# Work instructions
Only the lines from the start of the entries through the line with "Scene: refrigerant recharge" are wanted; please output them exactly.

# Given data
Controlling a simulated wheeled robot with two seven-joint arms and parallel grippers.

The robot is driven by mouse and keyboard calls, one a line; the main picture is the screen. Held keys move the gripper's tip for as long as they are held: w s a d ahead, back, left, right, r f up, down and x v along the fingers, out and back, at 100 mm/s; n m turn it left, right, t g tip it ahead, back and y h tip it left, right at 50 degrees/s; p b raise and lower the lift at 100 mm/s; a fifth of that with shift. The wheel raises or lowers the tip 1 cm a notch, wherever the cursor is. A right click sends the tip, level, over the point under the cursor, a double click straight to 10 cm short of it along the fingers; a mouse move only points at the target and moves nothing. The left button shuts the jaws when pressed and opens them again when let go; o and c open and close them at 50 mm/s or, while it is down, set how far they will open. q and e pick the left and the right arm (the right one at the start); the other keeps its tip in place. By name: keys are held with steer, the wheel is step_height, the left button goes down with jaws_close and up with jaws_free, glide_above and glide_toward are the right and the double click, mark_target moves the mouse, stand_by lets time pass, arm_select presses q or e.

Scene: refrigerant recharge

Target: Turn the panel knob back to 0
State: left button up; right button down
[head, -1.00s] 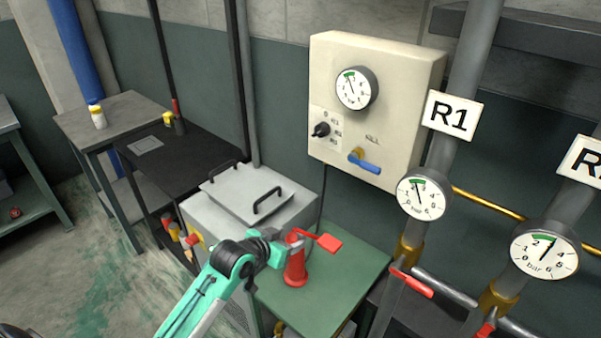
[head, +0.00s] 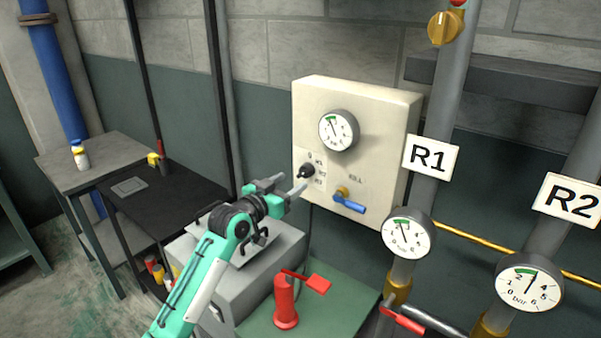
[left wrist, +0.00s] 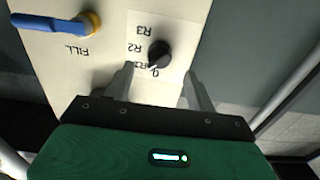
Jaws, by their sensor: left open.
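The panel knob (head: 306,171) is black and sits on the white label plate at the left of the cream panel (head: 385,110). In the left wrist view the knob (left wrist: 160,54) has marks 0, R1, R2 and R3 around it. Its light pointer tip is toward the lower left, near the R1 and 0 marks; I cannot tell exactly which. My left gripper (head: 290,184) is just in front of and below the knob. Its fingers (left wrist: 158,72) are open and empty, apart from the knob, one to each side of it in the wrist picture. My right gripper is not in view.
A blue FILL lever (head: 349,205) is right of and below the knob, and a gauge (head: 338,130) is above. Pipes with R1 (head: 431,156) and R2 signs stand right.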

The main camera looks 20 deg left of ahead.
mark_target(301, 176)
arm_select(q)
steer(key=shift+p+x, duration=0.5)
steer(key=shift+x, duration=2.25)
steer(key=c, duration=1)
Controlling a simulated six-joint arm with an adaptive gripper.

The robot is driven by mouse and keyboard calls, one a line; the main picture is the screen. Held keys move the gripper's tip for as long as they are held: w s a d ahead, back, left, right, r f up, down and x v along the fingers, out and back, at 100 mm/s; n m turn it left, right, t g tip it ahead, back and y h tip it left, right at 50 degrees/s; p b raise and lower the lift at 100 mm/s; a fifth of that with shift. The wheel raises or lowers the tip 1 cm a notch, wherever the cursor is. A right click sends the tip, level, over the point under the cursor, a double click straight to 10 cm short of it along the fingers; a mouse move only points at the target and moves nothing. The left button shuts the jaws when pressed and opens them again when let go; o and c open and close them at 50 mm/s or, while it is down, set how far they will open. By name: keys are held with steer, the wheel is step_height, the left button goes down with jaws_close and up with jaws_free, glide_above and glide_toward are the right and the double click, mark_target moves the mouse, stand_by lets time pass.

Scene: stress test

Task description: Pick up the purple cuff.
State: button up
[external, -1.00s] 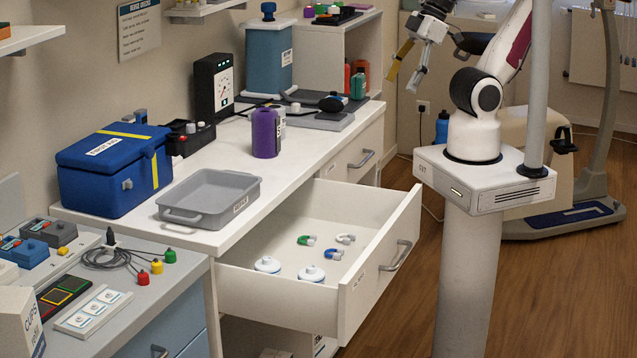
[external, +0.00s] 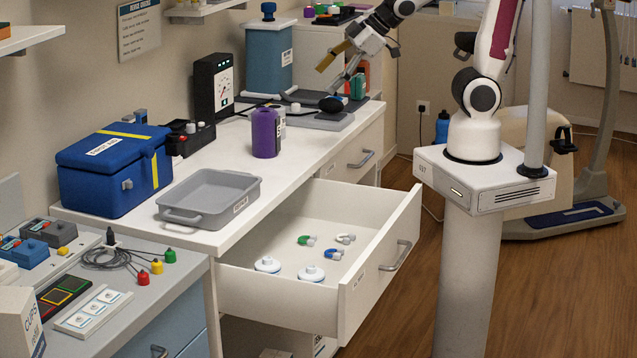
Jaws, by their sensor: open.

# Solution for this task
Controlling a simulated wheeled robot with two seven-joint arms and parallel grippers.

The robot is driven by mouse and keyboard calls, one a line; the main picture is the screen. Held keys move the gripper's tip for as long as they are held: w s a d ahead, back, left, right, r f up, down and x v along the fingers, out and back, at 100 mm/s; n m turn it left, right, t g tip it ahead, back and y h tip it left, right at 50 degrees/s; p b raise and lower the lift at 100 mm/s; a fifth of that with shift. The wheel raises or lowers the tip 1 cm a notch, wherever the cursor is. A right click sends the tip, level, over the point under the cursor, a double click straight to 10 cm short of it along the fingers; a mouse move only points at the target and moves nothing. The left button shuts the jaws when pressed and opens them again when let go; o and c open and close them at 50 mm/s or, while it is down, set how far they will open. q and e pick the left and the right arm (the right one at the start); the other keeps its tip in place. By name: keys are held with steer, the wheel is step_height, the left button goes down with jaws_close and up with jaws_free, glide_above and glide_toward are the right and the double click, mark_target moves the mouse, stand_by lets time pass, arm_select presses q or e.

Scene: refrigerant recharge

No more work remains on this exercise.